## Data to process
-=-=-

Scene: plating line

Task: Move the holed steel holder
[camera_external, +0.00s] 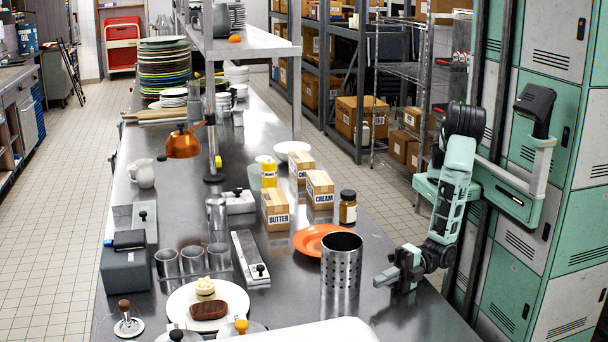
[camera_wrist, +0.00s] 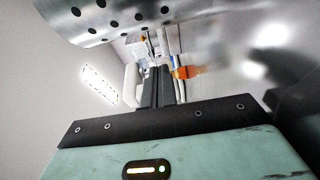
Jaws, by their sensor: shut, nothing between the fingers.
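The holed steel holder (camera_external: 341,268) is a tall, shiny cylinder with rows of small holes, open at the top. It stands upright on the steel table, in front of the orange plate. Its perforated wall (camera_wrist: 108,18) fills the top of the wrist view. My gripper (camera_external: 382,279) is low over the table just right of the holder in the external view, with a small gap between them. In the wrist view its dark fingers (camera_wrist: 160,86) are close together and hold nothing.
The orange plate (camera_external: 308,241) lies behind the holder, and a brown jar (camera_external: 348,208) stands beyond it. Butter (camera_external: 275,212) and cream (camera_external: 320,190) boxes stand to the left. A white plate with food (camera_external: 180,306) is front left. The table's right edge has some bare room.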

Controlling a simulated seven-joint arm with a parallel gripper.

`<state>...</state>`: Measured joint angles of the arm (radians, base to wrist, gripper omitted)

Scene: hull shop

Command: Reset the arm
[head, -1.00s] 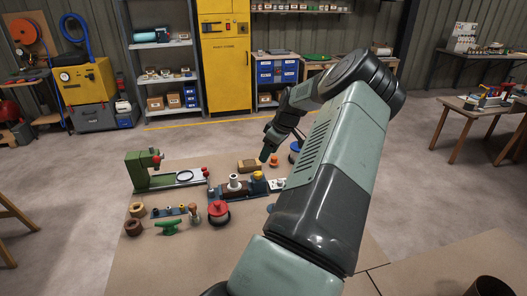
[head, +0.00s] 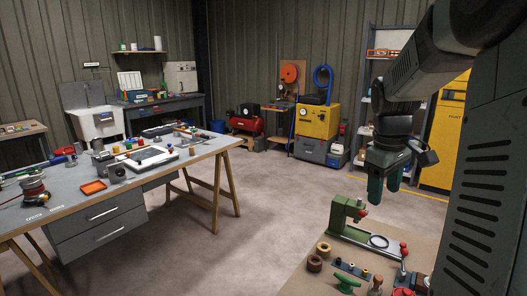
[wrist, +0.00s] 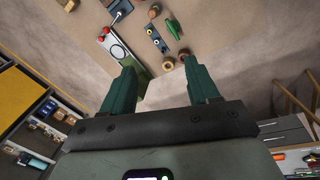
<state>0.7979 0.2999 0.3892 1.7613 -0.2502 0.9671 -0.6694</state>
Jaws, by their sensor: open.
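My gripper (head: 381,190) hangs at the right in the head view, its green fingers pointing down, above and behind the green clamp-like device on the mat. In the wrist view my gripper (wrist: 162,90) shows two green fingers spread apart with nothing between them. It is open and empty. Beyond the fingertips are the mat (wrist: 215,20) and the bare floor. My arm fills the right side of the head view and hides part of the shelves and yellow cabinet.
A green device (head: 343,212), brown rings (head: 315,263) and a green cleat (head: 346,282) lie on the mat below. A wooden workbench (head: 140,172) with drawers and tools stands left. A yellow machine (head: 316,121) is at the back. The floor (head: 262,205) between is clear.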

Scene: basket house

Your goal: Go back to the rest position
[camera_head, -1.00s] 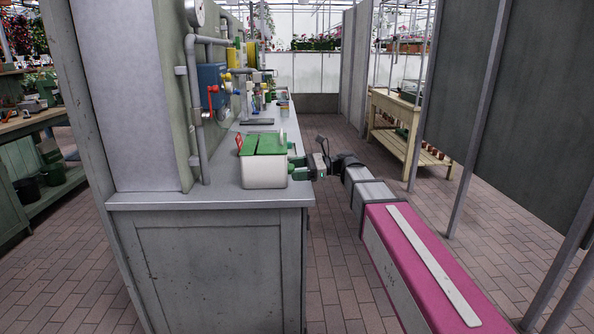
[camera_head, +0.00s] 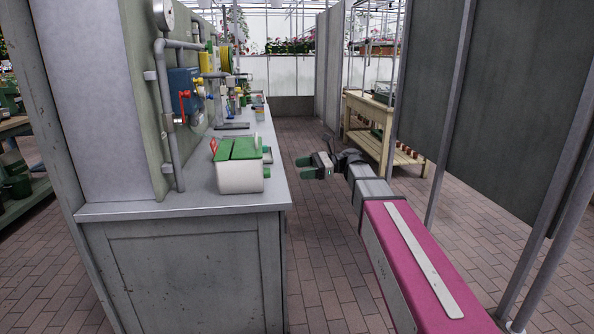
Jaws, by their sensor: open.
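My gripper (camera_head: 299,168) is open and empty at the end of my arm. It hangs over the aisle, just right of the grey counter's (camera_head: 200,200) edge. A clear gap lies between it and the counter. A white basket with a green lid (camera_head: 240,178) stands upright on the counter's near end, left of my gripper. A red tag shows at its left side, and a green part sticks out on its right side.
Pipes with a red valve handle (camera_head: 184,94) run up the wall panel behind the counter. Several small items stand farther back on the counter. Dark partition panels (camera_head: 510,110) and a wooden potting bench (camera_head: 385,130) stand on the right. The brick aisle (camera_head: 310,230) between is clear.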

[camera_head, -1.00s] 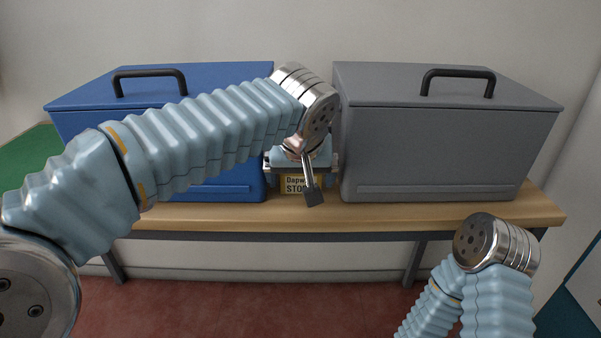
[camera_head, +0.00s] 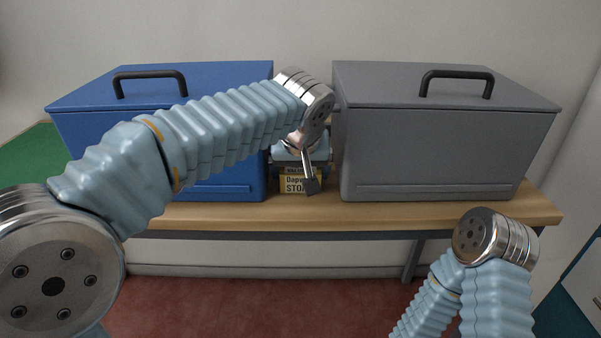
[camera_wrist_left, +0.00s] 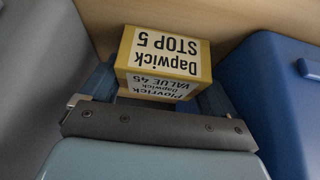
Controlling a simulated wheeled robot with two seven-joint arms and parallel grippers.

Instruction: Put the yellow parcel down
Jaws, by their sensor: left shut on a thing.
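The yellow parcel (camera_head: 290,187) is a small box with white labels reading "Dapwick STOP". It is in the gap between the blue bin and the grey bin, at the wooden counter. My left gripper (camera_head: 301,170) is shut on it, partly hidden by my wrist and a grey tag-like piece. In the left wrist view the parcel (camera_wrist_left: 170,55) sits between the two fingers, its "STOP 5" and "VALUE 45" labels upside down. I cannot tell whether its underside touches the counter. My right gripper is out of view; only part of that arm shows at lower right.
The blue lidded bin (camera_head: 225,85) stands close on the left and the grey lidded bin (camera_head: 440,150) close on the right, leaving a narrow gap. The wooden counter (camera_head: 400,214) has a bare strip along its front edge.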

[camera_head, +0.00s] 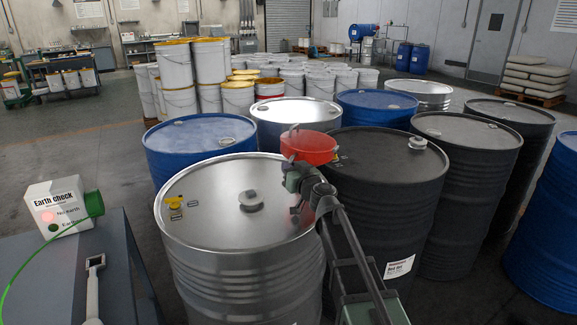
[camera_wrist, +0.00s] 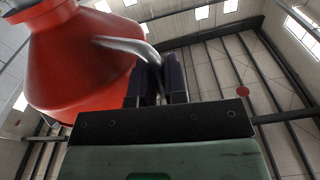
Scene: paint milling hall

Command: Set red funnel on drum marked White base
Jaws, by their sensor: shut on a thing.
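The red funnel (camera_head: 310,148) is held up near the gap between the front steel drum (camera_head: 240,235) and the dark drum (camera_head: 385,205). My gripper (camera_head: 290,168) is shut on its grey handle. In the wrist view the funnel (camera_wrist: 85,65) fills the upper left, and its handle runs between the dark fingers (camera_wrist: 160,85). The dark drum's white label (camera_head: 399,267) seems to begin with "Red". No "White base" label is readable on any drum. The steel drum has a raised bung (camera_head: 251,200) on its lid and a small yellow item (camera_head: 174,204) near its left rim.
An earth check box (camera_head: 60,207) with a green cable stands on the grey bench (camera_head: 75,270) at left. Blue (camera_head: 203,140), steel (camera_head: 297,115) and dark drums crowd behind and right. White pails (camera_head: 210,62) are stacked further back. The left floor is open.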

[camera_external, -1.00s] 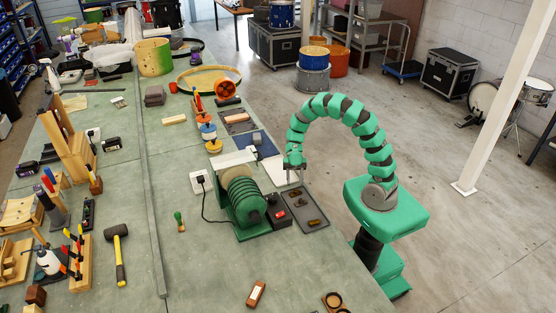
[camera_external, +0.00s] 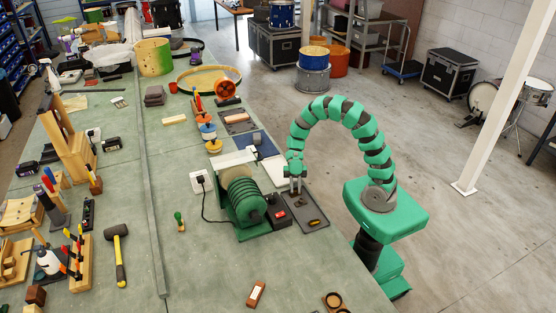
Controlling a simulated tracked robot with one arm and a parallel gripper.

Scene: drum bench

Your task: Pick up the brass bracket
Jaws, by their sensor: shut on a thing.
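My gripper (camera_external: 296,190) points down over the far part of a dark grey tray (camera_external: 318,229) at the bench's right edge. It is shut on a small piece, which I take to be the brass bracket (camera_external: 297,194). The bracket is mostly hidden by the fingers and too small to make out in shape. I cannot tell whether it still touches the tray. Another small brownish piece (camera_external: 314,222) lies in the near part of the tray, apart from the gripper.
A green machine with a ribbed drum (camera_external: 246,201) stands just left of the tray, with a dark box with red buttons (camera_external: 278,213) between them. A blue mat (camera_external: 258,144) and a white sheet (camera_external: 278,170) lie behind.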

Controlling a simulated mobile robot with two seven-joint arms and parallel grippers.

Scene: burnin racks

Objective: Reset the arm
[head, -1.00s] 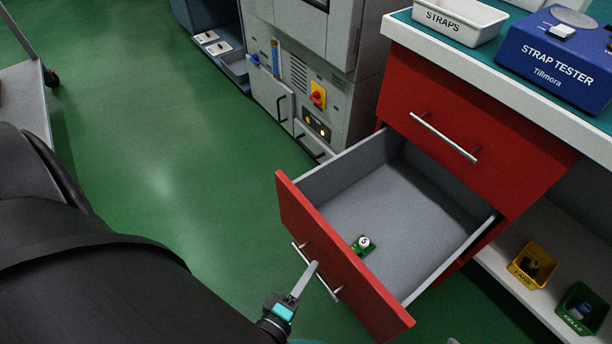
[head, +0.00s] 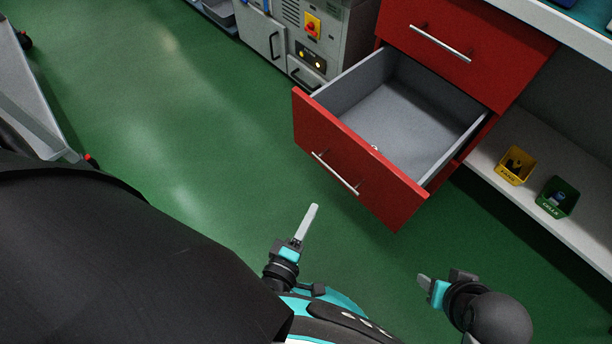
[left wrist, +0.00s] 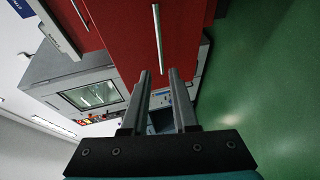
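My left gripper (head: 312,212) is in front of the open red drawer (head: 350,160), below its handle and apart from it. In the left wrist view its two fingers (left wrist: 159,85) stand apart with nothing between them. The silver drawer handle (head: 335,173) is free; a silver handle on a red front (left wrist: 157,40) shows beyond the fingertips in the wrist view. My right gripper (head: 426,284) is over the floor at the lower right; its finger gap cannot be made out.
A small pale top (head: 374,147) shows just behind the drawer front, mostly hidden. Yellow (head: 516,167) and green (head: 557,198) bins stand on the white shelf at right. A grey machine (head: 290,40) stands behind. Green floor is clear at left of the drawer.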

-=-=-

## Stated task
Would you set down the listing exactly, omitting pictures?

## Task output
Scene: plating line

Task: Move the holed steel holder
[camera_external, +0.00s] 
[camera_wrist, +0.00s] 
Jaws, by their sensor: shut, nothing between the fingers.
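The holed steel holder (camera_external: 341,268) is a tall, shiny cylinder with rows of small holes, open at the top. It stands upright on the steel table, in front of the orange plate. Its perforated wall (camera_wrist: 108,18) fills the top of the wrist view. My gripper (camera_external: 382,279) is low over the table just right of the holder in the external view, with a small gap between them. In the wrist view its dark fingers (camera_wrist: 160,86) are close together and hold nothing.
The orange plate (camera_external: 308,241) lies behind the holder, and a brown jar (camera_external: 348,208) stands beyond it. Butter (camera_external: 275,212) and cream (camera_external: 320,190) boxes stand to the left. A white plate with food (camera_external: 180,306) is front left. The table's right edge has some bare room.

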Controlling a simulated seven-joint arm with a parallel gripper.

`<state>...</state>`: Measured joint angles of the arm (radians, base to wrist, gripper omitted)

Scene: hull shop

Command: Reset the arm
[head, -1.00s] 
[head, +0.00s] 
[wrist, +0.00s] 
<state>0.7979 0.2999 0.3892 1.7613 -0.2502 0.9671 -0.6694</state>
Jaws, by their sensor: open.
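My gripper (head: 381,190) hangs at the right in the head view, its green fingers pointing down, above and behind the green clamp-like device on the mat. In the wrist view my gripper (wrist: 162,90) shows two green fingers spread apart with nothing between them. It is open and empty. Beyond the fingertips are the mat (wrist: 215,20) and the bare floor. My arm fills the right side of the head view and hides part of the shelves and yellow cabinet.
A green device (head: 343,212), brown rings (head: 315,263) and a green cleat (head: 346,282) lie on the mat below. A wooden workbench (head: 140,172) with drawers and tools stands left. A yellow machine (head: 316,121) is at the back. The floor (head: 262,205) between is clear.

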Scene: basket house

Your goal: Go back to the rest position
[camera_head, -1.00s] 
[camera_head, +0.00s] 
Jaws, by their sensor: open.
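My gripper (camera_head: 299,168) is open and empty at the end of my arm. It hangs over the aisle, just right of the grey counter's (camera_head: 200,200) edge. A clear gap lies between it and the counter. A white basket with a green lid (camera_head: 240,178) stands upright on the counter's near end, left of my gripper. A red tag shows at its left side, and a green part sticks out on its right side.
Pipes with a red valve handle (camera_head: 184,94) run up the wall panel behind the counter. Several small items stand farther back on the counter. Dark partition panels (camera_head: 510,110) and a wooden potting bench (camera_head: 385,130) stand on the right. The brick aisle (camera_head: 310,230) between is clear.

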[camera_head, -1.00s] 
[camera_head, +0.00s] 
[camera_wrist_left, +0.00s] 
Controlling a simulated wheeled robot with two seven-joint arms and parallel grippers.

Instruction: Put the yellow parcel down
Jaws, by their sensor: left shut on a thing.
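The yellow parcel (camera_head: 290,187) is a small box with white labels reading "Dapwick STOP". It is in the gap between the blue bin and the grey bin, at the wooden counter. My left gripper (camera_head: 301,170) is shut on it, partly hidden by my wrist and a grey tag-like piece. In the left wrist view the parcel (camera_wrist_left: 170,55) sits between the two fingers, its "STOP 5" and "VALUE 45" labels upside down. I cannot tell whether its underside touches the counter. My right gripper is out of view; only part of that arm shows at lower right.
The blue lidded bin (camera_head: 225,85) stands close on the left and the grey lidded bin (camera_head: 440,150) close on the right, leaving a narrow gap. The wooden counter (camera_head: 400,214) has a bare strip along its front edge.

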[camera_head, +0.00s] 
[camera_wrist, +0.00s] 
Scene: paint milling hall

Command: Set red funnel on drum marked White base
Jaws, by their sensor: shut on a thing.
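The red funnel (camera_head: 310,148) is held up near the gap between the front steel drum (camera_head: 240,235) and the dark drum (camera_head: 385,205). My gripper (camera_head: 290,168) is shut on its grey handle. In the wrist view the funnel (camera_wrist: 85,65) fills the upper left, and its handle runs between the dark fingers (camera_wrist: 160,85). The dark drum's white label (camera_head: 399,267) seems to begin with "Red". No "White base" label is readable on any drum. The steel drum has a raised bung (camera_head: 251,200) on its lid and a small yellow item (camera_head: 174,204) near its left rim.
An earth check box (camera_head: 60,207) with a green cable stands on the grey bench (camera_head: 75,270) at left. Blue (camera_head: 203,140), steel (camera_head: 297,115) and dark drums crowd behind and right. White pails (camera_head: 210,62) are stacked further back. The left floor is open.

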[camera_external, -1.00s] 
[camera_external, +0.00s] 
Controlling a simulated tracked robot with one arm and a parallel gripper.

Scene: drum bench

Your task: Pick up the brass bracket
Jaws, by their sensor: shut on a thing.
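My gripper (camera_external: 296,190) points down over the far part of a dark grey tray (camera_external: 318,229) at the bench's right edge. It is shut on a small piece, which I take to be the brass bracket (camera_external: 297,194). The bracket is mostly hidden by the fingers and too small to make out in shape. I cannot tell whether it still touches the tray. Another small brownish piece (camera_external: 314,222) lies in the near part of the tray, apart from the gripper.
A green machine with a ribbed drum (camera_external: 246,201) stands just left of the tray, with a dark box with red buttons (camera_external: 278,213) between them. A blue mat (camera_external: 258,144) and a white sheet (camera_external: 278,170) lie behind.

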Controlling a simulated mobile robot with two seven-joint arms and parallel grippers.

Scene: burnin racks

Objective: Reset the arm
[head, -1.00s] 
[head, +0.00s] 
[left wrist, +0.00s] 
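My left gripper (head: 312,212) is in front of the open red drawer (head: 350,160), below its handle and apart from it. In the left wrist view its two fingers (left wrist: 159,85) stand apart with nothing between them. The silver drawer handle (head: 335,173) is free; a silver handle on a red front (left wrist: 157,40) shows beyond the fingertips in the wrist view. My right gripper (head: 426,284) is over the floor at the lower right; its finger gap cannot be made out.
A small pale top (head: 374,147) shows just behind the drawer front, mostly hidden. Yellow (head: 516,167) and green (head: 557,198) bins stand on the white shelf at right. A grey machine (head: 290,40) stands behind. Green floor is clear at left of the drawer.

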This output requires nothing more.